GIVEN DATA:
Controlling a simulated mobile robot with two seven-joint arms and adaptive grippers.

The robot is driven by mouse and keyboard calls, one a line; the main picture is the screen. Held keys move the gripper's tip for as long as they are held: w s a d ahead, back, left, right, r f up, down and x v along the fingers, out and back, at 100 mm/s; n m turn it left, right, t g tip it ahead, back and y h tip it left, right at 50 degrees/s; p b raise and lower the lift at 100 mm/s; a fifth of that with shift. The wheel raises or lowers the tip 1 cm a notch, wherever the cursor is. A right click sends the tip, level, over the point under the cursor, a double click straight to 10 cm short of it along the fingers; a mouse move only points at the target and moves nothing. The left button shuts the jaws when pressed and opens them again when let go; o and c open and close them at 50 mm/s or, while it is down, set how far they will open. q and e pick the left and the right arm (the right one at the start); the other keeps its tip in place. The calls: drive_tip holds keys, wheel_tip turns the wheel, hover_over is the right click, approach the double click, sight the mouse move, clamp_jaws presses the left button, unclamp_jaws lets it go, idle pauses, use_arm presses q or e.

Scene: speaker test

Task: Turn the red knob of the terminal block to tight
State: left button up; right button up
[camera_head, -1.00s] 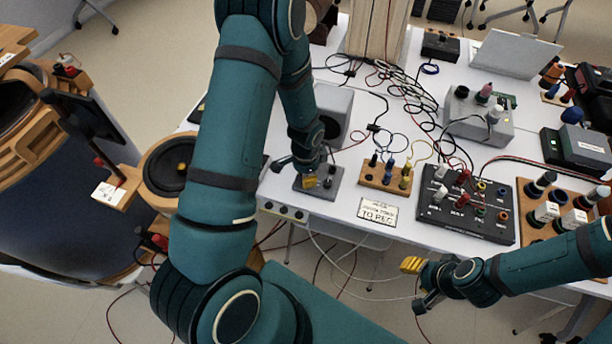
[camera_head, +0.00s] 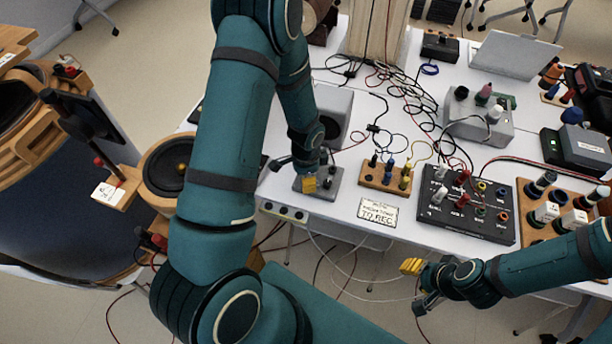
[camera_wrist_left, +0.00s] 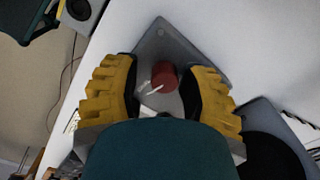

...

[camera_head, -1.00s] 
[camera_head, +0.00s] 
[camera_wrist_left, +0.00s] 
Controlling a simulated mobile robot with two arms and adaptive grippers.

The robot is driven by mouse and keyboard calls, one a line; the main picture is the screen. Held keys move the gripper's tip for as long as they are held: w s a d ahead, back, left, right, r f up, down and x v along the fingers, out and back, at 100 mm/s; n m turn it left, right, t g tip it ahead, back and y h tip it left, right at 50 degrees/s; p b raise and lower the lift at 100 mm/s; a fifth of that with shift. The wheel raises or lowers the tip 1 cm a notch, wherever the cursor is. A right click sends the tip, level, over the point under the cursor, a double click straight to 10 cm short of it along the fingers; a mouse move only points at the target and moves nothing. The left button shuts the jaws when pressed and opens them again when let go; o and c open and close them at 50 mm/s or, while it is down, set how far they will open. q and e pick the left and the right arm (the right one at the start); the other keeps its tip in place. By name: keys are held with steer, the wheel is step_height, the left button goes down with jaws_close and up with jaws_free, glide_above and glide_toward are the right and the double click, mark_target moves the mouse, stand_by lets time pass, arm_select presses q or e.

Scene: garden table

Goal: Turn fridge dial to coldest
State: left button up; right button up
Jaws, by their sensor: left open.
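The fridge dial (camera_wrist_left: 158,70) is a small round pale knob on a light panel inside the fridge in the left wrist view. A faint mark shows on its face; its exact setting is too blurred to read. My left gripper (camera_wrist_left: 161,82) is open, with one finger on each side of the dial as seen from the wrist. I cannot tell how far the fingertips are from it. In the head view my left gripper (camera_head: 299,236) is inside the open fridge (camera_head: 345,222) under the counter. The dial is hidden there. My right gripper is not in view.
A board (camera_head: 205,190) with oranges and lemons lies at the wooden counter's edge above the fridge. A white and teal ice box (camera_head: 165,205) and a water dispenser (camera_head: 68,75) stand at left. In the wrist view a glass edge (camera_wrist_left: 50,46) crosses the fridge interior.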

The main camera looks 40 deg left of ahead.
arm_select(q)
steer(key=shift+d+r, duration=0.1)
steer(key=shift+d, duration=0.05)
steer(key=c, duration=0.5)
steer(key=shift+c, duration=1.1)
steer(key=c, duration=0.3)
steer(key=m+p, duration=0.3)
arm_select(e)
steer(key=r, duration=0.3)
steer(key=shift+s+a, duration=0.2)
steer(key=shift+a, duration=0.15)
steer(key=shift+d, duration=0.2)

TO DO: Say how many lines hold the word "grippers", giving the number and nothing else.

TASK OUTPUT: 2